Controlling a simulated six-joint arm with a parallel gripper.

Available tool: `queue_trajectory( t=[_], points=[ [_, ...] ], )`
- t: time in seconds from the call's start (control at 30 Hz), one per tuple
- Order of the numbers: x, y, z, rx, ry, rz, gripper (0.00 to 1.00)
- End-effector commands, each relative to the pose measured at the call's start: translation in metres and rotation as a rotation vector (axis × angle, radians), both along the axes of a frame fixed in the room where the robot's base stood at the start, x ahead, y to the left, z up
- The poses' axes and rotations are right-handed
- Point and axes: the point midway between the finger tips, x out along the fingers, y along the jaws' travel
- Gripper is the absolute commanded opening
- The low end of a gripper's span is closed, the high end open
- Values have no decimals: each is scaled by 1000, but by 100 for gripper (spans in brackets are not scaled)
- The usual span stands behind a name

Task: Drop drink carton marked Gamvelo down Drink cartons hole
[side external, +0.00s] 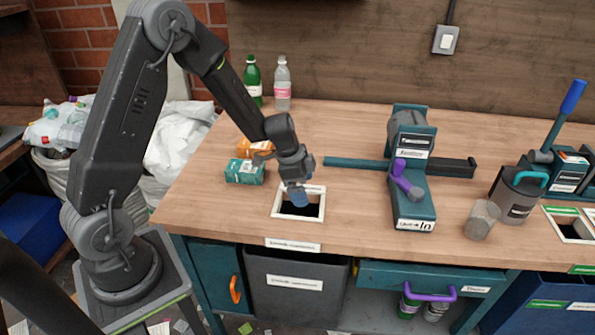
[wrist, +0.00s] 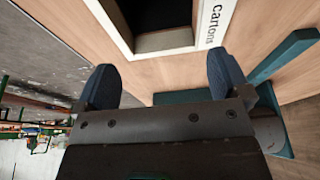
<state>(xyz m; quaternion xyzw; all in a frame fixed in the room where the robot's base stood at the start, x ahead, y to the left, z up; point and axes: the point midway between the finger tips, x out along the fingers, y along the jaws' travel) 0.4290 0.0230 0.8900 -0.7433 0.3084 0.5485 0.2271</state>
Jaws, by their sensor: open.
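My gripper (side external: 298,196) is over the white-framed hole (side external: 277,211) in the bench top. In the wrist view its two blue fingertips (wrist: 163,82) are spread apart with nothing between them. The hole's white frame (wrist: 180,50) there carries the word "Cartons", and its inside is dark with no carton visible. A teal carton (side external: 245,172) and an orange carton (side external: 256,147) are on the bench left of the hole, the orange one partly hidden by my arm. I cannot read a name on either, so I cannot tell which is Gamvelo.
A green bottle (side external: 252,78) and a clear bottle (side external: 283,84) stand at the back. A teal press (side external: 412,170) with a purple handle is right of the hole, with a grey cup (side external: 482,219) further right. A grey bin (side external: 297,289) sits below the hole.

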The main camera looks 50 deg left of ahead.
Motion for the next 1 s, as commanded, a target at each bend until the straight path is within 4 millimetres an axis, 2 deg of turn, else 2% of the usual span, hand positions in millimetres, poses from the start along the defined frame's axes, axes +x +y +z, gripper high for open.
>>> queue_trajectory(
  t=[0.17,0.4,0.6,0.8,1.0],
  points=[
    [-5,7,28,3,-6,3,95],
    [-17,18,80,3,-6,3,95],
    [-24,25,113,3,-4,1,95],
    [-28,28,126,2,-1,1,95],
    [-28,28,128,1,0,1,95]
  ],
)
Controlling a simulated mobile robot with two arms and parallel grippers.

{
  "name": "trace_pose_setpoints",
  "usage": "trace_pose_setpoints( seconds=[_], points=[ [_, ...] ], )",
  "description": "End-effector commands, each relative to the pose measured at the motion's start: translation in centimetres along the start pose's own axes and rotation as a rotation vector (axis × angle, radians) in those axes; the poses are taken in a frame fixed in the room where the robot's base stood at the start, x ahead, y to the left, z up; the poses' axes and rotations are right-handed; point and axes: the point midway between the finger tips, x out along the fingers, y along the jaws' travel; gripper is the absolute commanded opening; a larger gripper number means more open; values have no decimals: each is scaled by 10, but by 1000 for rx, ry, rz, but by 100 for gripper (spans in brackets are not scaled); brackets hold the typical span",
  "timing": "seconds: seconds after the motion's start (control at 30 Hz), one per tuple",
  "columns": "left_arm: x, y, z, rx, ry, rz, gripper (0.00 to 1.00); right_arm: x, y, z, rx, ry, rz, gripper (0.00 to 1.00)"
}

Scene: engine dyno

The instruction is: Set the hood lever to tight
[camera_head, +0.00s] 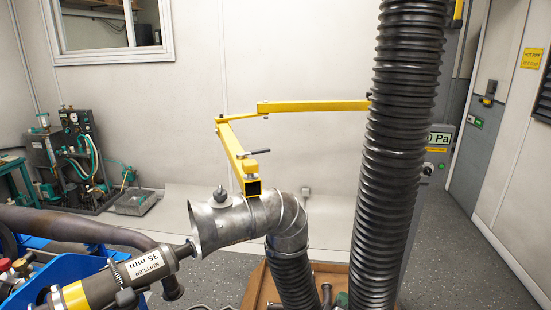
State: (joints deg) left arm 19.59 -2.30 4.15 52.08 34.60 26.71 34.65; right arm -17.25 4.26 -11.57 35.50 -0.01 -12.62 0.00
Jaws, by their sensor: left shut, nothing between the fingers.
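The lever with a dark grip (258,153) stands out sideways near the lower end of the yellow boom (232,150), above the hood. The grip points right and slightly up. I cannot tell from this view whether the lever is tight or loose. The metal hood (233,222) is a flared funnel under the boom end, its mouth facing left. An elbow joins it to a black hose (292,280). A small grey knob-like fitting (220,197) sits on top of the hood. I can make out neither of my grippers in this view.
A muffler (125,275) labelled 35 mm lies at lower left, its pipe end close to the hood mouth. A thick black ribbed hose (395,150) rises right of the hood. Green-hosed equipment (75,160) stands at the back left. Open floor (470,250) shows at right.

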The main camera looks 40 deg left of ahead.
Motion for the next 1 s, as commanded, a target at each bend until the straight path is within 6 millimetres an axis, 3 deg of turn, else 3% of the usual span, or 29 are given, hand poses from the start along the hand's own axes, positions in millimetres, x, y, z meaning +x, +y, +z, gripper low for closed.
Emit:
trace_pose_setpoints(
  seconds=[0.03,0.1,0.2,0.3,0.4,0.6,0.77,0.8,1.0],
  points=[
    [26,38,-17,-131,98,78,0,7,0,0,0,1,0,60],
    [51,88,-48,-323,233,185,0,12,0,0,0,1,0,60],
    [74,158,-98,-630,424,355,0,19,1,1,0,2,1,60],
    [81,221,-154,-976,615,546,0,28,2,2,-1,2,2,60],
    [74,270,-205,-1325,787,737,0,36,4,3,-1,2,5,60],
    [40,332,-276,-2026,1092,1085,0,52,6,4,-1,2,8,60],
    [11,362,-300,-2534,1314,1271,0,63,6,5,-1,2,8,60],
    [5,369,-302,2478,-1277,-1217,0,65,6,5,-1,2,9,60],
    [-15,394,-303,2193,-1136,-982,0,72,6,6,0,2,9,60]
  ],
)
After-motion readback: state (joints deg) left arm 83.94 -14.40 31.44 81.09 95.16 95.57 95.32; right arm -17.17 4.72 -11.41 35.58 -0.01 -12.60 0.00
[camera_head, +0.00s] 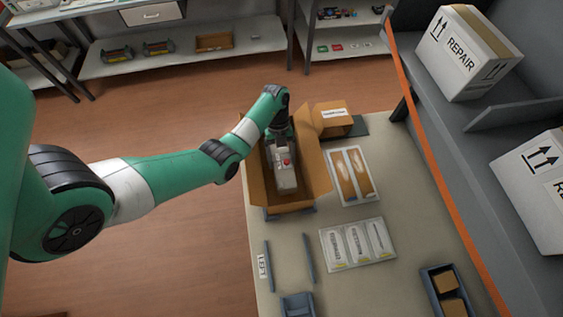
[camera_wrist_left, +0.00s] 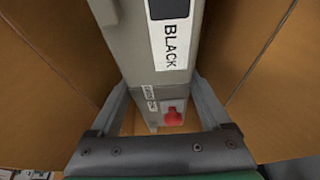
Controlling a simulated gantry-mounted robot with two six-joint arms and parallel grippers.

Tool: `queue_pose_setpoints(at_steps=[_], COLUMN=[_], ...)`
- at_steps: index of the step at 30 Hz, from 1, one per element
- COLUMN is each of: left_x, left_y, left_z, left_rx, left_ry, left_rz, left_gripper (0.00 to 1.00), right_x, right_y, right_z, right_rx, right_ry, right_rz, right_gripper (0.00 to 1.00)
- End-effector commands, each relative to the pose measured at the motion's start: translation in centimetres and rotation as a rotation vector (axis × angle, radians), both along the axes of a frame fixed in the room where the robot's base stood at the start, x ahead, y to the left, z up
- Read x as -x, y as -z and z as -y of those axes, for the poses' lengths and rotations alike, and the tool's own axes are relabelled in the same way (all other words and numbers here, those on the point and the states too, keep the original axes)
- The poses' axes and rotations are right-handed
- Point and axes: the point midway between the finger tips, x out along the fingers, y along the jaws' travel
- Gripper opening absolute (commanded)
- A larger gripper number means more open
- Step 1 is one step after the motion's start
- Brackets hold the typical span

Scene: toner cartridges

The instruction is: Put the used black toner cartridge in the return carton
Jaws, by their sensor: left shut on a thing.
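The used black toner cartridge (camera_head: 286,178) is a long grey block with a red part. In the left wrist view the cartridge (camera_wrist_left: 155,70) shows a white label reading BLACK. My left gripper (camera_head: 278,140) is shut on it, with one finger on each side in the left wrist view (camera_wrist_left: 160,95). The cartridge is inside or just above the open brown carton (camera_head: 315,165), between its walls; whether it touches the bottom is hidden. Brown cardboard walls stand on both sides in the left wrist view. My right gripper is not in view.
A small labelled cardboard box (camera_head: 334,117) stands behind the carton. Right of it lie a white tray with brown packs (camera_head: 351,176) and a tray of white packets (camera_head: 358,243). A dark blue bin (camera_head: 446,292) sits at front right. REPAIR boxes (camera_head: 464,55) stand on the right shelf.

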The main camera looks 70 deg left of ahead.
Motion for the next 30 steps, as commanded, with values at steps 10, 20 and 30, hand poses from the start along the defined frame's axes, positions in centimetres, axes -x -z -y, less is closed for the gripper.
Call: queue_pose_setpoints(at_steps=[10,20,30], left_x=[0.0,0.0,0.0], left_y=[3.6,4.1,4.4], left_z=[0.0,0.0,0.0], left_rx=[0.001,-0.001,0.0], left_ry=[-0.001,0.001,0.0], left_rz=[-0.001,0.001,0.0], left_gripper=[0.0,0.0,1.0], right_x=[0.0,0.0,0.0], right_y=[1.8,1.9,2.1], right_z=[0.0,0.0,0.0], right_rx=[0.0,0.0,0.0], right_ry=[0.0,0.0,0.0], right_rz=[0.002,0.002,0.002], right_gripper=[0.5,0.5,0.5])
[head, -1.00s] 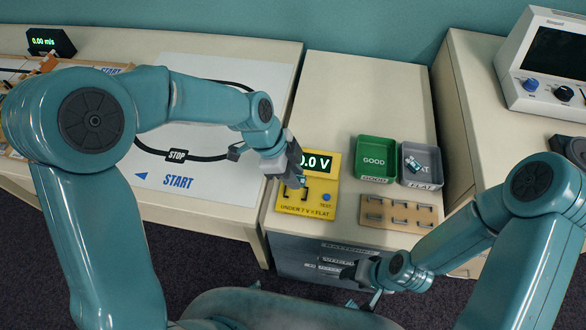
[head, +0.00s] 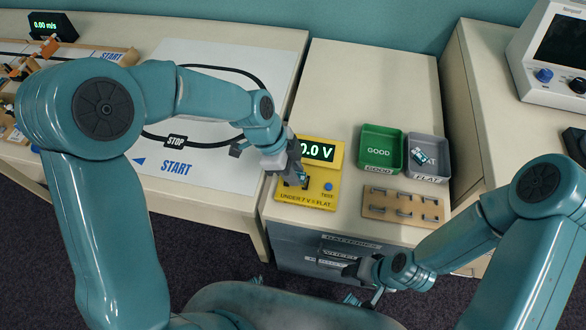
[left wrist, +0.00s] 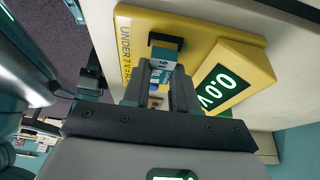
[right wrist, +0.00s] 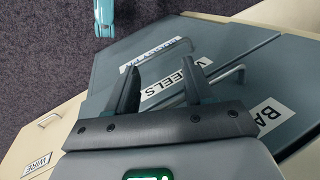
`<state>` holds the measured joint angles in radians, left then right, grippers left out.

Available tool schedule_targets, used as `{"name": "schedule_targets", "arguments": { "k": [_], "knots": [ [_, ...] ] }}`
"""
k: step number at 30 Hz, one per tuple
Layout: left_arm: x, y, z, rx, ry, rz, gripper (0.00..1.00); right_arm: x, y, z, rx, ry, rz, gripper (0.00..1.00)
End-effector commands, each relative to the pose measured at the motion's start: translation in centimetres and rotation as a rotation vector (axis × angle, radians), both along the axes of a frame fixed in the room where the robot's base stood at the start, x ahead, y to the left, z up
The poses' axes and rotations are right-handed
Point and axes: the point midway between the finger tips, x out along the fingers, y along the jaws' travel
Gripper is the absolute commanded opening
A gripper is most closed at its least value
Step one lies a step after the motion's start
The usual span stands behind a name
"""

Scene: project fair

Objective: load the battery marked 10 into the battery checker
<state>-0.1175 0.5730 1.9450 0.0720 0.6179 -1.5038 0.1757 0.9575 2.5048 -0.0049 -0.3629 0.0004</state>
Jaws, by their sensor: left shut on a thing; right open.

•••

• **Task directions**
Write out exactly the opening lines of the data, stopping after the line that holds "<state>(xyz m; quaternion". Exclude pictures.

• **Result for this task**
Controlling a simulated six-joint arm with a parallel gripper.

Available tool: `queue_trajectory( t=[_], points=[ [_, ...] ], )`
- t: time in seconds from the call's start (control at 30 Hz), one per tuple
- Order of the numbers: x, y, z, rx, ry, rz, gripper (0.00 to 1.00)
- End-effector commands, each relative to the pose measured at the call's start: translation in metres and rotation as a rotation vector (axis × angle, radians), both along the axes of a frame fixed in the room where the robot's base stood at the start, x ahead, y to the left, z up
- The poses' axes and rotations are right-handed
- Point and axes: the point midway between the finger tips, x out along the fingers, y along the jaws' travel
- Gripper is the absolute commanded opening
- The low end of a gripper's span is closed, the high end open
- Values have no decimals: each is scaled by 1000, but by 100 for gripper (spans in brackets are not scaled)
- The usual span stands behind a name

Task: Drop drink carton marked Gamvelo down Drink cartons hole
[side external, +0.00s] 
[wrist, +0.00s] 
<state>(xyz m; quaternion xyzw; all in a frame fixed in the room where the robot's base stood at the start, x ahead, y to the left, z up; point and axes: the point midway between the finger tips, x out along the fingers, y along the jaws' travel) 0.4290 0.0230 0.8900 -0.7433 0.3084 0.5485 0.2271</state>

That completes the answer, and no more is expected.